Unique Stories of Young Female Leaders
Young female leaders in organizations find themselves confronted with a lot of expectations:
- Their bosses and CEOs have an idea of how they are supposed to show up and do the work.
- Their team has strong pictures in mind on how their leadership style should look and feel.
- Their parents, partners, and friends have expectations.
- If they decide to become mothers, there is a whole layer of expectations added on top of that.
All this is happening in a highly agile world, where change is a constant, while old patriotic systems are still at work (Nagoski 2019).
In this environment, it is impossible to satisfy all the expectations that are posed on young female leaders.

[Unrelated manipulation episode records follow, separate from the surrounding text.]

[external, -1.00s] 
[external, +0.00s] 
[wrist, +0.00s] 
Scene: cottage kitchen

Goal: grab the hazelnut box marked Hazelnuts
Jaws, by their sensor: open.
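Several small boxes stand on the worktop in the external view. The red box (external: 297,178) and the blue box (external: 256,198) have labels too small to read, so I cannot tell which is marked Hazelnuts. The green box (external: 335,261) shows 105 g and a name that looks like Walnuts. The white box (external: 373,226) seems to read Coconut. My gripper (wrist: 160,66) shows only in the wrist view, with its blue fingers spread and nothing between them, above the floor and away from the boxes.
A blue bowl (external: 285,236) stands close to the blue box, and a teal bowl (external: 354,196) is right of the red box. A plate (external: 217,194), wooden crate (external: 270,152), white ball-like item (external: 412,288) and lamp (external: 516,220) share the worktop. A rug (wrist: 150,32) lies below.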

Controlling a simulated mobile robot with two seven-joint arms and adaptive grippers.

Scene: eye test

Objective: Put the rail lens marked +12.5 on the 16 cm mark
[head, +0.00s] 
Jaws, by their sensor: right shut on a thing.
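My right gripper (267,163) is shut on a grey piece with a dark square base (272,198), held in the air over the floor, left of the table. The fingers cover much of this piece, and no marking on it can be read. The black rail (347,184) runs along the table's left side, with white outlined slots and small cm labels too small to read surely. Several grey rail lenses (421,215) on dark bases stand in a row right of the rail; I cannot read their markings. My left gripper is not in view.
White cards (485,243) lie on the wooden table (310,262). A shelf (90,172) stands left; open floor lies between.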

Through the lens of storytelling, a young female leader gets a sense of distance between herself and those expectations. She can start to see herself as the heroine of a fascinating story in which she is evolving and learning. The obstacles that she finds in her way are necessary to move her forward. She can name which inciting incidents are at play at a certain moment. She gets to choose what she wants her story to be about, where she wants it to go, what character change she wants to see in herself, and which of her fears she wants to work on. She can analyze what kind of environment her character has to cope with and if she, the heroine of this story, wants to stay there. Maybe her heart is calling her somewhere totally different?
She can decide what kind of heroine she wants to be as a leader, what are her values and goals, how she wants to influence people, and what she is fighting for.

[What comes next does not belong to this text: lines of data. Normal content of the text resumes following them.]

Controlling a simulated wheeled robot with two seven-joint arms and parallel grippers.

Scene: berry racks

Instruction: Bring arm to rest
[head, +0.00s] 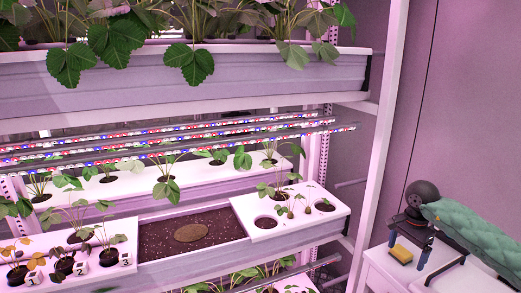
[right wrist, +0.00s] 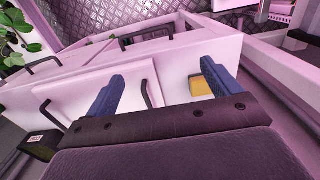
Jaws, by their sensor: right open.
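My right arm (head: 475,232), in a green padded sleeve, comes in from the right edge of the head view. My right gripper (head: 408,248) is open, with its two blue fingers apart and pointing down over a white cabinet. It also shows in the right wrist view (right wrist: 163,76), with nothing between the fingers. A yellow block (head: 402,253) shows between and behind the fingers; in the right wrist view the yellow (right wrist: 202,85) is partly hidden by a finger. My left gripper is out of view.
A white cabinet (right wrist: 75,92) with dark handles lies below the right gripper. The berry rack (head: 215,90) fills the left and middle, with a soil-filled trough (head: 165,235), potted plants and number cubes (head: 80,268). A rack post (head: 378,150) stands between rack and arm.

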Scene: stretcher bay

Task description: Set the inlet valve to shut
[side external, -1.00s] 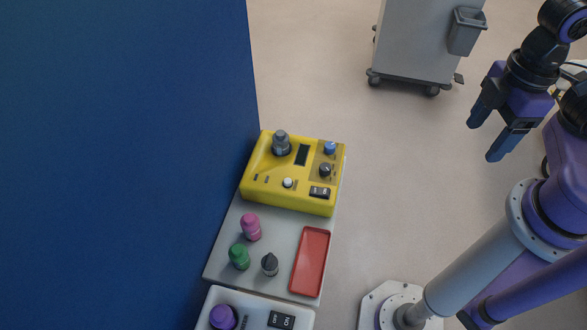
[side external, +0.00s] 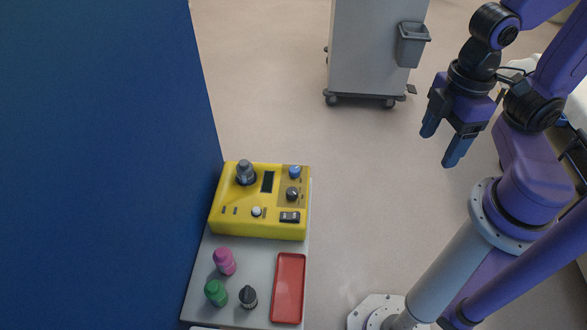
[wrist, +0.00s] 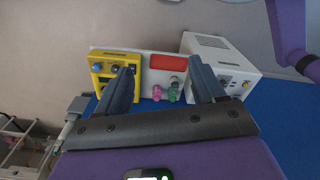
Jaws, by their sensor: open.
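My gripper (side external: 440,147) is open and empty. It hangs in the air right of the yellow unit (side external: 219,218), well apart from it. The unit carries a grey knob (side external: 245,173), a blue knob (side external: 295,172), a black knob (side external: 292,194), a white button (side external: 256,211) and a black rocker switch (side external: 289,217). In front of it, a grey board (side external: 258,270) carries a pink piece (side external: 224,262), a green piece (side external: 215,292) and a black pointed piece (side external: 248,297). I cannot tell which is the inlet valve or read its setting. In the wrist view the yellow unit (wrist: 104,67) appears beyond my fingers.
A red tray (side external: 288,287) lies on the board's right side. A white box (wrist: 222,55) stands beside the board in the wrist view. A blue wall panel (side external: 100,170) rises at left. A grey trolley (side external: 372,50) stands behind. The floor between unit and gripper is clear.

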With that in mind, the storytelling approach is first and foremost designed to empower the Heroine within every young female leader.
References
Miller, Donald: Business Made Simple. 60 Days to Master Leadership, Sales, Marketing, Execution, Management, Personal Productivity, and More
Miller, Donald: A Million Miles in a Thousand Years: How I Learned to Live a Better Story
Nagoski, Emily & Amelia: Burnout. Solve Your Stress Cycle
[1] Since I am planning to work with young female leaders, I will stick to Heroine in this work.